Davey reminded commissioners that the Edwards Surveying office is just one block off the Decatur Square on Walnut Street.

He indicated he could use this space in his capacity as county surveyor, and all the county has to provide are the books and a phone. The county is not required to pay the surveyor a salary, according to the Natural Resources Code.

Davey said he discussed the possible appointment with each commissioner, and “they could see a position for me. They could also see me reviewing plats of record and being at commissioners court to answer questions that need answering.”

Davey said he was on board with what was discussed, but since it might include more work than the basic county surveyor duties, it would be a salaried position.

“So the budget that I presented in 2010 was to handle that position – to be a person to the court to answer those questions,” he said. ” … so yeah, I didn’t get the appointment, but I did at the time have the blessing of the commissioners.”

Davey said the judge also had mentioned a potential problem with giving jobs to Edwards Surveying if Davey were the county surveyor.

“As far as I can see, we have had work with the county, but typically the work goes out of our hands into Kimley Horn’s hands. They have their own surveyors, and they do their own work.

“We had to adjust a plat that was done by one of their surveyors recently because of an error,” Davey said.

He explained that since the primary election, he has kept up with everything required of him by the Elections Administration office, and he had been working on his budget. Since he did not draw an opponent, he would win the office by default at the general election.

“I talked with (County Clerk) Sherry (Lemon) to get the cost of the books,” Davey said. “I had to create a budget somehow. I called and tried to set up an appointment with the judge to talk about the budget. I had not gotten that appointment.

“The budget I’m requesting is nothing compared to the overall county budget,” he continued. “I understand that you may not have an issue with the county surveyor’s position, but with me personally.”

McElhaney fired back: “Do not accuse me … I’m trying to be civil. There are no personal issues … I told you exactly back during appointment time why. It wasn’t a personal thing.”

At times the discussion ran in circles.

“Why is this so controversial?” Davey asked.

“It’s not to me,” the judge said. “You’ve got an opinion we need (a county surveyor), and I’ve got one that we don’t.”

Davey did not know the commissioners planned to discuss the possible abolishment of the office until he read it in the Messenger’s Update Monday morning.

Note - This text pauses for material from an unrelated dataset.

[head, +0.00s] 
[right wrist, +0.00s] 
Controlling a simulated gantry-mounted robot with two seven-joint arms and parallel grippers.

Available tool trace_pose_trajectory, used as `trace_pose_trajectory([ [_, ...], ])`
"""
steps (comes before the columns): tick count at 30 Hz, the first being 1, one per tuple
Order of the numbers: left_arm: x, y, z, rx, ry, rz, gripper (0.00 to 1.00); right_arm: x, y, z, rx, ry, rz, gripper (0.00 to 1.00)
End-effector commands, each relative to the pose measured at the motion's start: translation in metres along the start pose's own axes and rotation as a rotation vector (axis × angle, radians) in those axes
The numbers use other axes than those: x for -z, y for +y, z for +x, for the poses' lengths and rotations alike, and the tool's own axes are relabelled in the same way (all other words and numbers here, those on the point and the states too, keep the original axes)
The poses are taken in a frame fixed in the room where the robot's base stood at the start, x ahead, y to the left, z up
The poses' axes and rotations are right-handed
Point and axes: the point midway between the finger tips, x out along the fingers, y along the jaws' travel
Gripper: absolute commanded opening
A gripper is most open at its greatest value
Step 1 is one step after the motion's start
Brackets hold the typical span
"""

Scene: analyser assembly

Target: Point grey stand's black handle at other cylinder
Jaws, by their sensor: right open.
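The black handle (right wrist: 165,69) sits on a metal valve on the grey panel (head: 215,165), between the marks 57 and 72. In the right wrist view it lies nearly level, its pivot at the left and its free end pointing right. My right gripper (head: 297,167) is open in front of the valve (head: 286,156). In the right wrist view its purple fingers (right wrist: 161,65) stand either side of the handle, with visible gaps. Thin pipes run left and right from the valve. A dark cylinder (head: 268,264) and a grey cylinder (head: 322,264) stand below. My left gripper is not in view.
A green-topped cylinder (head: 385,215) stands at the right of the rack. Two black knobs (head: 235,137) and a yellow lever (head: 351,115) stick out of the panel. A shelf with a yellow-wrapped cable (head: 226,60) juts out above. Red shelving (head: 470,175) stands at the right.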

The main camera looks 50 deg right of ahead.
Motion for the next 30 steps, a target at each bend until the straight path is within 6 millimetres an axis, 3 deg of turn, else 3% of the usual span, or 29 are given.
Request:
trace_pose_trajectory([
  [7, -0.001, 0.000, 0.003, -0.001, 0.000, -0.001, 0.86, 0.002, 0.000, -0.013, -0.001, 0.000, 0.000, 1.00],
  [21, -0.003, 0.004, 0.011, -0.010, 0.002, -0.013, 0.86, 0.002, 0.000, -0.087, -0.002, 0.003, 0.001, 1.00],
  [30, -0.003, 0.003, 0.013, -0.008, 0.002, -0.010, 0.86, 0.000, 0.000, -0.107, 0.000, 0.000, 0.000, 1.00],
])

He said the judge should have notified him, and the way McElhaney had handled the situation was “underhanded and sneaky.”

Davey said he deserved a phone call.

“Did you call me to say you were going to run for office?” asked the judge.

Davey said he did not.

“Then what’s the difference?” McElhaney asked.

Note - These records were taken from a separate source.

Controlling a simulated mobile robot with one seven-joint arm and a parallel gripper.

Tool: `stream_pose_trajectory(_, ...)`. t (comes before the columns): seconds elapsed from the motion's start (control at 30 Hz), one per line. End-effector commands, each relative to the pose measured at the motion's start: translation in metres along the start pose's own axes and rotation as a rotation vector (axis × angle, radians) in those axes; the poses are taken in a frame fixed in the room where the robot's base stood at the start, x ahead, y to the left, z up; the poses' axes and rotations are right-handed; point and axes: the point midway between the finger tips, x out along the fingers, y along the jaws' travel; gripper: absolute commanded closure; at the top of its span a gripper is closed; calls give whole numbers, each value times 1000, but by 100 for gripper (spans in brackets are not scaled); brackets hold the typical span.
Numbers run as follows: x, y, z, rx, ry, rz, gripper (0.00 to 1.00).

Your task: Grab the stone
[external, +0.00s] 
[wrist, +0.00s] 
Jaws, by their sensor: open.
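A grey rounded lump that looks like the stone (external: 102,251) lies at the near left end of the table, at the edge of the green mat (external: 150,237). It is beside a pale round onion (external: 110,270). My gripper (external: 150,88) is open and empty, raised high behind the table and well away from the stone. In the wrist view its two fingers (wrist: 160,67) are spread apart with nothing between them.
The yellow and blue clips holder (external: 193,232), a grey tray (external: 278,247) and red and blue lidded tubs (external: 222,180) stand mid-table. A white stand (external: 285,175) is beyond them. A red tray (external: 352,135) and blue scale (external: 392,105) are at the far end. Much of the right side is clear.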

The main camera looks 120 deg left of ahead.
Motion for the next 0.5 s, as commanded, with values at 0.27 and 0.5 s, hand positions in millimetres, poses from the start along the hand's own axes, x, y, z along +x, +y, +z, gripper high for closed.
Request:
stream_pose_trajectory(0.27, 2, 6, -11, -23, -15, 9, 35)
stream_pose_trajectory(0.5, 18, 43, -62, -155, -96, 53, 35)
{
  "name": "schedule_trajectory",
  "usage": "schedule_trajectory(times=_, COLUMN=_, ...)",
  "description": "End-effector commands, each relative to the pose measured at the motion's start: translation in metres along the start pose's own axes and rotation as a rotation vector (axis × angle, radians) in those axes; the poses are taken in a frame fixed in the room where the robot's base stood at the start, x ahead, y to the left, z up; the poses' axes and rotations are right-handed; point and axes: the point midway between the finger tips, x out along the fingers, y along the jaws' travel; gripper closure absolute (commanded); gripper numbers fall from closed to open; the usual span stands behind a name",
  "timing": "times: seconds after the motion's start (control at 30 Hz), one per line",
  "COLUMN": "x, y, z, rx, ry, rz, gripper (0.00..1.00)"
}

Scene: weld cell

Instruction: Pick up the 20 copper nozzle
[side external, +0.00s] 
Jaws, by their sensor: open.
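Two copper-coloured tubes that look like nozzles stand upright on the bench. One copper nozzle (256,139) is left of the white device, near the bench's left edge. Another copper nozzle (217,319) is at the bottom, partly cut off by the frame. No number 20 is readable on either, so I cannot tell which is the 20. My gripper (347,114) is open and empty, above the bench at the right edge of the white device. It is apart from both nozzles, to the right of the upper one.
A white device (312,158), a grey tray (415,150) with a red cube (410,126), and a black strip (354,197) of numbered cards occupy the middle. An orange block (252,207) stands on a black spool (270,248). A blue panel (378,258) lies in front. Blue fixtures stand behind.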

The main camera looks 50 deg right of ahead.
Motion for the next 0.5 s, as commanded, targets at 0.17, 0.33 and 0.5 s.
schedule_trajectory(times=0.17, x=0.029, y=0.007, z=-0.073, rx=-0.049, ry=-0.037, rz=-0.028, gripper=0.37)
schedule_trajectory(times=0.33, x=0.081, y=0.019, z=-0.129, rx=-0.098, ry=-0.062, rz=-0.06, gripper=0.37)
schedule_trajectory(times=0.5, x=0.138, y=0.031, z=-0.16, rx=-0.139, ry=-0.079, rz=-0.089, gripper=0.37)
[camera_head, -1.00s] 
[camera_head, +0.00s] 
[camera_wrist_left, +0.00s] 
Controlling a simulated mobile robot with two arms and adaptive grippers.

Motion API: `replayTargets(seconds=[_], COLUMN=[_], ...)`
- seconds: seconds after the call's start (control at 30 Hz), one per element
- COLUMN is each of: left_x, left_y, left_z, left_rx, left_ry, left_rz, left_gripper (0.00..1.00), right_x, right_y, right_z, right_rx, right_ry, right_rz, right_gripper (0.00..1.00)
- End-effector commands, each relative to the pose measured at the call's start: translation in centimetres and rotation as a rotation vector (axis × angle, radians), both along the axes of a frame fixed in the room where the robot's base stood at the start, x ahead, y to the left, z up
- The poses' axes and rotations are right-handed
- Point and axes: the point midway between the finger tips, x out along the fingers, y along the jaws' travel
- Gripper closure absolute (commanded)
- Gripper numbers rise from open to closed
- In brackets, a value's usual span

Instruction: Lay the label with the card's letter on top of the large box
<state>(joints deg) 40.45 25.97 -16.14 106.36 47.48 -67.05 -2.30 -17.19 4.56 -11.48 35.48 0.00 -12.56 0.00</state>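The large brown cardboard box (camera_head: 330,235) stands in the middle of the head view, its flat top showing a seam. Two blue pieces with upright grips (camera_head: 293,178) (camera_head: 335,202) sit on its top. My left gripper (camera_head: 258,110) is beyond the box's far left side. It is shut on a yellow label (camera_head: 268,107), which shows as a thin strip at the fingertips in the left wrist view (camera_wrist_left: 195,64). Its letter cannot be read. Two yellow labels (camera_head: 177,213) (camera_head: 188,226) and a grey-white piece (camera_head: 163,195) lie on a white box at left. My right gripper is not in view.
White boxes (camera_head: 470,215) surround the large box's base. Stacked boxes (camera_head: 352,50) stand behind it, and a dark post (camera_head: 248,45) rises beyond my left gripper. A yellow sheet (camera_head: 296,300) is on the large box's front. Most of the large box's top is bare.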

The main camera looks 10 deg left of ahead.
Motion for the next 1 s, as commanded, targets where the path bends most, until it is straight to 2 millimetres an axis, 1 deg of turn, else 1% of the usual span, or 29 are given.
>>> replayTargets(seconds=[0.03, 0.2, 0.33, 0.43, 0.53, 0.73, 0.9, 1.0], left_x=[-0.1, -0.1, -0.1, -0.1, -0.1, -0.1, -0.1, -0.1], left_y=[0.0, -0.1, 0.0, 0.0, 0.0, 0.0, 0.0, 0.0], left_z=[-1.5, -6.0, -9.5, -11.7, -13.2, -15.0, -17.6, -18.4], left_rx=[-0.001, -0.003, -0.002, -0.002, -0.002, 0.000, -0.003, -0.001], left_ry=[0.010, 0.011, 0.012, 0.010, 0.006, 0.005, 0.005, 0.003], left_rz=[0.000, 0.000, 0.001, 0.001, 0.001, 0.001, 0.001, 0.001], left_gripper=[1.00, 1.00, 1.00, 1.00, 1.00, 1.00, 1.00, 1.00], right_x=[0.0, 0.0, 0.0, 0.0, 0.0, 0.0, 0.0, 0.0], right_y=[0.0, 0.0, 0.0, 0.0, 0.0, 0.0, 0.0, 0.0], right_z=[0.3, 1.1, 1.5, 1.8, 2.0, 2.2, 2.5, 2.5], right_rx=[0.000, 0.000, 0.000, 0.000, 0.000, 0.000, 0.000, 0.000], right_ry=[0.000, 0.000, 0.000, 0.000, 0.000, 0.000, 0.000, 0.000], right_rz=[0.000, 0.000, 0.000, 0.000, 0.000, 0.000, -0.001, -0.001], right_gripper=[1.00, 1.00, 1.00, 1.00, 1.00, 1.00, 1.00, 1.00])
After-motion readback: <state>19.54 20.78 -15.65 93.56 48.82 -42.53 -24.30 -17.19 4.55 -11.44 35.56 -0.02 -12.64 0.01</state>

Davey’s wife, Sonja Edwards, made a tearful plea and said whether it was personal or not, it now looks that way.

“I get frustrated when he’s frustrated … he has told me all along how he has talked about this position,” she said. “If you had 40 years to abolish this position, why would you wait 40 years to do this? It could have been abolished before he put his name on it.”

Davey said he is fighting for the position itself, and the fact that it is needed in Wise County.

“In the last five years, since I’ve been a licensed state land surveyor, I’ve been working on five vacancies,” he said. “A vacancy is unsurveyed, unsold public-school land in the state of Texas.”

He explained it to the Messenger Tuesday afternoon as a “gap between original surveys that are usually caused by errors or omissions between generations of surveyors.”

He said as vacancies are discovered they need to be added to the survey books, and he said Lemon has told him she won’t be adding the vacancies to the books.

“I’m sure this is the protocol of all county clerks,” Davey said Tuesday. He said if a county surveyor is in place those vacancies could be added to the books. That would be the surveyor’s job. He describes the difference in what a surveyor does and what the county clerk does as “maintaining” versus “keeping.”

“(A surveyor) is needed to protect the public and get these records to the surveyors who need them,” he said in Monday’s meeting. “The books need to be readily available and kept current.”

At this time, when he discovers a vacancy he files it with the state office and files it at the county clerk’s office, but it is not inserted in the survey books.

The county surveyor’s position was first established in 1837, and according to Don King, who has been Brown County’s surveyor for 35 years and is head of the Texas Society of Professional Surveyors’ historical committee, a state election was held in the 1980s that allowed counties to choose whether to abolish the office of county surveyor.

Of the 254 counties in Texas, only 43 have county surveyors, said King when Davey filed in December.

Tommy Edwards said Wise County’s last elected surveyor was Jeff Fox, who held office in the 1960s.

According to the Natural Resources Code in the state constitution, the county surveyor is elected to a four-year term. The 2012 election would be to fill a two-year vacancy in Wise County. The surveyor position would have been up in 2010, but no one ran for the office. It would be up for re-election in 2014.

Precinct 3 Commissioner Harry Lamance made the motion to allow the proposition to abolish the office, and Precinct 2 Commissioner Kevin Burns seconded it. It passed 4-0.